Consciously or not, Ives echoes Macbeth's "tomorrow and tomorrow and tomorrow," our days crawling in "this petty pace" towards "dusty death," (for, as the psalm says, we are children of earth who turn back to the dust), the journey "signifying nothing." Perhaps Ives's final "another," abruptly ended, echoes Macbeth's clipped "nothing."
[Photo: Charles Ives (left), pitcher for a school team, around the time he composed Psalm 90. See Wikiwand.]
A young man singing a young man's composition, I sensed that, like me, Ives sometimes foresaw the decades ahead of him as a hard climb. My greatest fear was to plateau, never having attained the pinnacle, simply to drop off, unremembered. Psalm 90 tells us, Sorry, that's the way it's going to be:
You sweep us away like a dream;
we fade away suddenly like the grass.
In the morning it is green and flourishes;
in the evening it is dried up and withered. (v.5, 6)
Ives, using the King James version, does some word - painting with these lines. The chorus attenuates each word of the phrase "In the evening it is cut down," but the words "and withereth," crumple suddenly in a little row of half - tones.

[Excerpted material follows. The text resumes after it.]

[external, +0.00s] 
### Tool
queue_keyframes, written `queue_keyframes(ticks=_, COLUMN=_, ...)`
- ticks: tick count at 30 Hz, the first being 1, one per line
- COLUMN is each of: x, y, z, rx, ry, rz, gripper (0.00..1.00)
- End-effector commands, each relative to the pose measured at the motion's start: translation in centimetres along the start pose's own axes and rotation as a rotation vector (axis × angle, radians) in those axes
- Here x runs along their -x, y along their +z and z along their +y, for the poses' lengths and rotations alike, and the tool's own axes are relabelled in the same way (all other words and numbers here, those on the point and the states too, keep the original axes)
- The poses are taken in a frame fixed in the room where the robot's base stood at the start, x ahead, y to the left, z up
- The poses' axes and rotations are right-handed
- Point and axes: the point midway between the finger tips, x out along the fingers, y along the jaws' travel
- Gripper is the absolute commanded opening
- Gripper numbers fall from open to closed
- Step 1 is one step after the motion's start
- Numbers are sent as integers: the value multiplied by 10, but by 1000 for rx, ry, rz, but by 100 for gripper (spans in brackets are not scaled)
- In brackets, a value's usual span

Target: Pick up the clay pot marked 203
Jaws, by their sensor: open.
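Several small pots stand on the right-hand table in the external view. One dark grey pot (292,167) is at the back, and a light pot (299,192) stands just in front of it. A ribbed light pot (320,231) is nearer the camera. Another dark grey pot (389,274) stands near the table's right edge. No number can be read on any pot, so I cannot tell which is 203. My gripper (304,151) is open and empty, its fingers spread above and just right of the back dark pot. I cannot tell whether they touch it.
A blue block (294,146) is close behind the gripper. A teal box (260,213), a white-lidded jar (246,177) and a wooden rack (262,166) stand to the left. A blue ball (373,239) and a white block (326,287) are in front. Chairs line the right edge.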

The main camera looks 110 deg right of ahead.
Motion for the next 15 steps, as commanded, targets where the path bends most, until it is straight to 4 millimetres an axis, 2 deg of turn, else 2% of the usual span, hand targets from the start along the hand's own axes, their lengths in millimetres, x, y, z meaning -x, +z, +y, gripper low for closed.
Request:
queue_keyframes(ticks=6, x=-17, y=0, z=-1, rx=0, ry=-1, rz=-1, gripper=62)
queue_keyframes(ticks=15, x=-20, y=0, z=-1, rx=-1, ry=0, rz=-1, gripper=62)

The span of our life is seventy years,
perhaps in strength even eighty;
yet the sum of them is but labor and sorrow, for they pass away quickly and we are gone. (v.10)
In Ives, the chorus chants the King James version of these lines: "the years of our lives are three score years and ten," perhaps, "by reason of strength, we have four score years." Ives makes those last words a trudging succession of sighing two - syllable words: "FO-ur SCO-re YE-ars." Long life, it seems, is a hard slog that an individual must endure with resignation.
But Psalm 90 isn't just about the ephemeral lives of individuals; it's also about creation and community. This is, after all, a song for many voices, plus percussion, plus organist. The opening lines situate our lives within God's memory, from before time "when the mountains were brought forth" to "everlasting." The community, i.e., Israel, pleads that God bless them the same number of years that they've suffered for their sins.
I remember how the final section of the piece felt like warm comfort after the dryness, the strain, and the destruction of that middle section: "Prosper Thou our handiwork upon us,/ Prosper Thou our handiwork."
There's an assurance in this Psalm, highlighted by Ives's music, that our short lives have meaning as we, creators ourselves in our "handiwork," are part of the ongoing creation, perhaps forgotten by men in time, but remembered by God.
And that Ives piece, which I've heard just a couple times since I sang it, is remembered by me.